Direction
Print, without altering anything, the lines from the one that holds "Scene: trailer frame" to the one that holds "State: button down", inclusive. No other lines belong in the output.
+ + +
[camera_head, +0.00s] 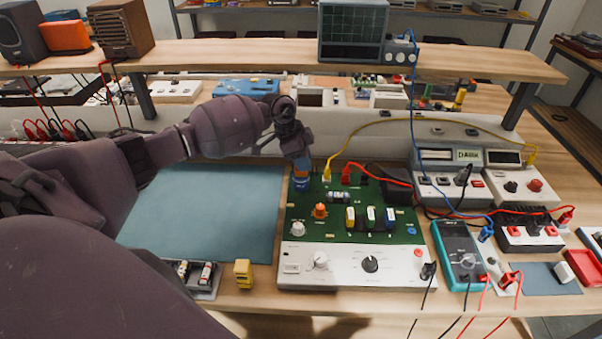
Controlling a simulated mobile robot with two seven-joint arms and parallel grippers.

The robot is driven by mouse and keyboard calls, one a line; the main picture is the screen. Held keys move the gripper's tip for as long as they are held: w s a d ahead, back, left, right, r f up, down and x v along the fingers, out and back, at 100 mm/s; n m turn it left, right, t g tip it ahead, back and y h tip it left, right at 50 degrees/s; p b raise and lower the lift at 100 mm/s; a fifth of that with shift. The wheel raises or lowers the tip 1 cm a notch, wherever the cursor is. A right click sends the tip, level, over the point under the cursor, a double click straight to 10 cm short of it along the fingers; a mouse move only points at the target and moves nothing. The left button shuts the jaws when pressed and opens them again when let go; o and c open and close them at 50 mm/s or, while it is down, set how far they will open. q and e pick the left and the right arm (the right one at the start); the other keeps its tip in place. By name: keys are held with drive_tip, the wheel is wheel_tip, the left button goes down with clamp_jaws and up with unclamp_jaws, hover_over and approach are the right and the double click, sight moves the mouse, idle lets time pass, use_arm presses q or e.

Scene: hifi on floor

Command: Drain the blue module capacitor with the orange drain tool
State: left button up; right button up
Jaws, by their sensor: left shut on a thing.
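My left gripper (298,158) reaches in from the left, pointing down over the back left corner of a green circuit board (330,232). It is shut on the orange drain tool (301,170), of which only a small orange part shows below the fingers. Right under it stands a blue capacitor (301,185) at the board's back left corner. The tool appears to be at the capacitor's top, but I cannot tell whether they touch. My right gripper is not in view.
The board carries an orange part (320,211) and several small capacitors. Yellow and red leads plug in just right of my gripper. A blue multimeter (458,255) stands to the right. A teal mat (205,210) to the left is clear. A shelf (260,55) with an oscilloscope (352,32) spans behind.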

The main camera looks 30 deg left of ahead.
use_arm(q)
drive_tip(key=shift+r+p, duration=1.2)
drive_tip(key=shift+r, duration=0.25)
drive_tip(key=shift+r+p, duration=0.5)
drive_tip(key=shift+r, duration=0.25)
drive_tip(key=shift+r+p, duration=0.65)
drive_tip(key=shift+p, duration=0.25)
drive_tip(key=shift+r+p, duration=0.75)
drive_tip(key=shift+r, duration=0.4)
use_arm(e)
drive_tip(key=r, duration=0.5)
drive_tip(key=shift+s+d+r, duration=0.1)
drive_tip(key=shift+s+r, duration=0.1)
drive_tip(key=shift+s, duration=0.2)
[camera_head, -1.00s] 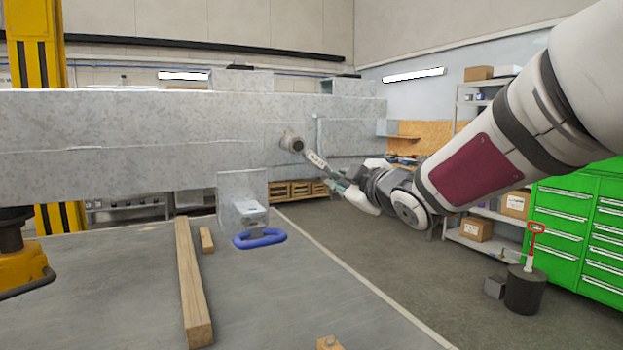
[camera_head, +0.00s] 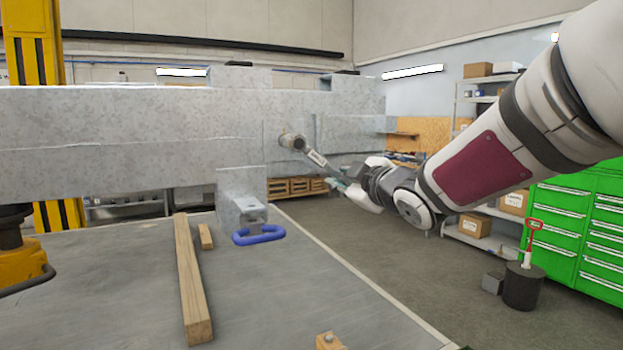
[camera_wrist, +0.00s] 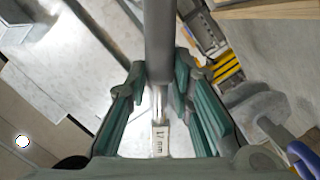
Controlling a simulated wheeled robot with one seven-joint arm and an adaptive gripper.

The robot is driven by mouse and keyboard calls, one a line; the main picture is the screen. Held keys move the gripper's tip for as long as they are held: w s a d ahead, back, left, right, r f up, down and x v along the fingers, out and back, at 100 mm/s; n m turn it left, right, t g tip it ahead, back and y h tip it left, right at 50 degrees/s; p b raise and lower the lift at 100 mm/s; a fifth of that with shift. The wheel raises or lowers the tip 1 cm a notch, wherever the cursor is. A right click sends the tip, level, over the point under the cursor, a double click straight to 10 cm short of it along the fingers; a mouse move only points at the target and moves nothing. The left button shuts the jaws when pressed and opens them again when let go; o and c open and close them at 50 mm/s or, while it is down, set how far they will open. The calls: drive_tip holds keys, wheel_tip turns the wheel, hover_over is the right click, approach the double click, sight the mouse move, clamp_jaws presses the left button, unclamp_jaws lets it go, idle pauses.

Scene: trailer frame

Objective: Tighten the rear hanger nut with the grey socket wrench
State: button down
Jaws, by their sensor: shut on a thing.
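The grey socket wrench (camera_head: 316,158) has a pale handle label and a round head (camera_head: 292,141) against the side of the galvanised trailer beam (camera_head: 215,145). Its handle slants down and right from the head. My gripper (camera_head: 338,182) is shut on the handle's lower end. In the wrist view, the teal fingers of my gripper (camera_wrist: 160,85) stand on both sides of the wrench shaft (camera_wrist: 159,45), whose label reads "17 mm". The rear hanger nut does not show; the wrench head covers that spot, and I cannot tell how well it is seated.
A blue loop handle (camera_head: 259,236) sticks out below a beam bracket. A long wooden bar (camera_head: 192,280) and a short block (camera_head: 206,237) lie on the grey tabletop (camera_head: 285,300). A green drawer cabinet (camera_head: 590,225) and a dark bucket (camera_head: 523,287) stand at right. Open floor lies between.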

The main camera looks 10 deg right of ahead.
+ + +
In response
Scene: trailer frame

Objective: Tighten the rear hanger nut with the grey socket wrench
State: button down

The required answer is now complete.